In a 2019 study, Nucleus Research found that more than 70% of websites, including e-commerce sites, have “critical accessibility blockers” that render them unusable by many people with disabilities. The study also estimates that U.S. e-commerce retailers may be losing up to $6.9 billion annually to their competitors with more accessible websites.

What’s more, the effects of these accessibility challenges extend beyond the immediate loss of revenue. In the UK, for example, families who have at least one member with a disability represent a combined spending power of £249 billion ($326 billion USD).

If your business earns a poor reputation among shoppers with disabilities, news can spread quickly among their friends and family, which will negatively affect your brand as a whole.

How to Ensure Digital Accessibility for Customers with Disabilities

Given these billions of dollars in lost revenue, how can e-commerce retailers adopt an accessibility mindset and cater to customers with disabilities?

The good news is that digital accessibility doesn’t have to be difficult. Popular, widely-accepted web accessibility standards such as the Web Content Accessibility Guidelines (WCAG) outline exactly how websites can meet the needs of users with disabilities.

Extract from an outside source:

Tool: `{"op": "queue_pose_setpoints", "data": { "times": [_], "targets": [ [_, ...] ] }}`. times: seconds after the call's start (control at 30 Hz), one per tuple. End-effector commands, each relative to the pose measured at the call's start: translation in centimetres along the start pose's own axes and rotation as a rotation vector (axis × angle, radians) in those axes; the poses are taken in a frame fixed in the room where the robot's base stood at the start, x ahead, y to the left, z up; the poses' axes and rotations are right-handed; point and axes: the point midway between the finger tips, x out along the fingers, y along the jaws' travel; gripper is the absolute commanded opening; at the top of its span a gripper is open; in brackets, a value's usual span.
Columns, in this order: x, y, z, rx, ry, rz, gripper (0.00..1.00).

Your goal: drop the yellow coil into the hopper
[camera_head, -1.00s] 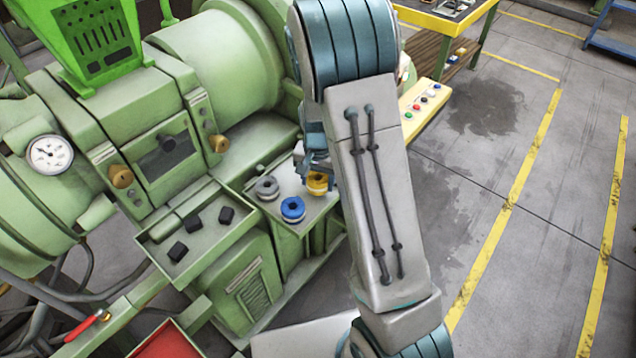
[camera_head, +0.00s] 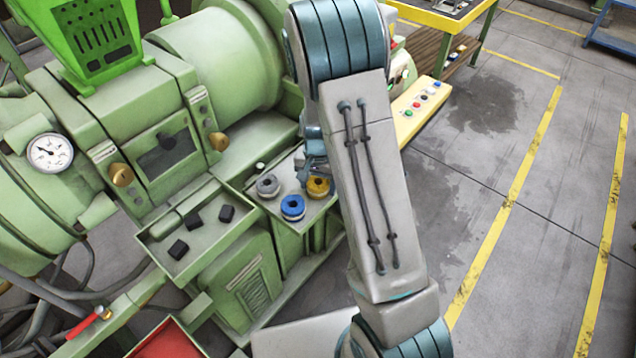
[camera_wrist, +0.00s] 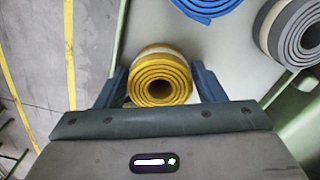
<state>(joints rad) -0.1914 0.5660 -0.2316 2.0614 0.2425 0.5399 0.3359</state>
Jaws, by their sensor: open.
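The yellow coil (camera_wrist: 160,75) stands on a small green-edged shelf of the machine, between the two open fingers of my gripper (camera_wrist: 162,88) in the wrist view. There is a small gap on each side, more on the right. In the head view the yellow coil (camera_head: 318,187) sits just beside my gripper (camera_head: 314,165), which my arm partly hides. The hopper (camera_head: 98,45) is the bright green box with dark slots on top of the machine at upper left; its opening cannot be seen.
A blue coil (camera_head: 292,207) and a grey coil (camera_head: 268,186) stand on the same shelf (camera_head: 285,227). A green tray (camera_head: 202,240) with several black blocks is at its left. A gauge (camera_head: 50,152) and a red-handled lever (camera_head: 87,328) are further left. Open floor lies at right.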

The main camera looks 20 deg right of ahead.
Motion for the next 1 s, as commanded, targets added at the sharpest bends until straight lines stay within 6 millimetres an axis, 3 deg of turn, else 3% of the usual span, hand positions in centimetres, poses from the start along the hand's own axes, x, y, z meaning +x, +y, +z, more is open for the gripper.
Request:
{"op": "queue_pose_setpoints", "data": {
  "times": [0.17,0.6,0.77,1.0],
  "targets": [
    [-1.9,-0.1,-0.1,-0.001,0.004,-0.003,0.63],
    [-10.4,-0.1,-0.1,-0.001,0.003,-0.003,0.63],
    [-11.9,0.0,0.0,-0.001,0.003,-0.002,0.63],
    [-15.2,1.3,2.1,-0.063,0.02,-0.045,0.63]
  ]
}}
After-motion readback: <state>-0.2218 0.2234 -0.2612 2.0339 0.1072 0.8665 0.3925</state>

While there are a great many factors involved with accessibility for e-commerce websites, here are some key areas for e-commerce sites to pay attention to:

  • Checkout: Imagine the frustration for a user who gets items in their cart, has entered their information, and can't submit because something at the very end isn't accessible.
  • Form fields: All form fields (like shipping and payment information) need proper labels and error messaging.
  • Color schemes: Anyone can check their website's color contrast with free tools such as the a11y® Color Contrast Accessibility Validator.
  • Alt text: Product images (and all relevant non-text content) should have strong, accurate alt text that describes the content of each image.
  • Mobile shoppers: The percentage of e-commerce purchases on mobile devices is growing, so desktop and mobile versions of a site need to be thoroughly tested for accessibility.